Percival has become an expert at bribing (special red envelopes) to an ever changing revolving door of government officials. As the Americans need more and more translators he begins to routinely double the tuition for his school. He needs the money to support not only the bribes, but his growing gambling habit and his insatiable desire for young women. ”Although a man could be selfish in seduction, he must be considerate in pleasure.”

And then he wins Jacqueline in a game of Mahjong.

”He had only sought a girl for a night.”

She was intoxicating. Her smell. The way she looked at him.

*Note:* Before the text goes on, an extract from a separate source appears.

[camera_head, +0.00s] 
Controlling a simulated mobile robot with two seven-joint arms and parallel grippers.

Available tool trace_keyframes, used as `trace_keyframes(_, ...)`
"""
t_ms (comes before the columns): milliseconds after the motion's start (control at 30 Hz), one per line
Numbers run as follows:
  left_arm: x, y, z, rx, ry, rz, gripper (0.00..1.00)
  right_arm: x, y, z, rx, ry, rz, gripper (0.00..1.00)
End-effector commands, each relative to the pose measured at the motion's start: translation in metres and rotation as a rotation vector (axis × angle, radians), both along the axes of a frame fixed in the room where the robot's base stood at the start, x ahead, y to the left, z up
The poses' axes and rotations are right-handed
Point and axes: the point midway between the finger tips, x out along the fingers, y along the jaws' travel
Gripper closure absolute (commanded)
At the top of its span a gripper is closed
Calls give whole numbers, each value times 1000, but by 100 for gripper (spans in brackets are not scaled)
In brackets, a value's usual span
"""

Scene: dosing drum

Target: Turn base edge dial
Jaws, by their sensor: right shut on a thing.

”There was the rising scent of wilted jasmine flowers and burned rice in the bottom of pots. A flashbulb of lightning burst close by, and thunder chased it. Rain surged through tree leaves, reddened the roof tiles like fresh blood. Water rippled over the curved clay, spilled to the terrace below, flooded the gutters and coursed along the street of men and women huddled in thin plastic ponchos. It fell from the top of the window and splashed on the sill, sprinkling Percival and Jacqueline.”

For the moment it was as if they had been anointed by the universe.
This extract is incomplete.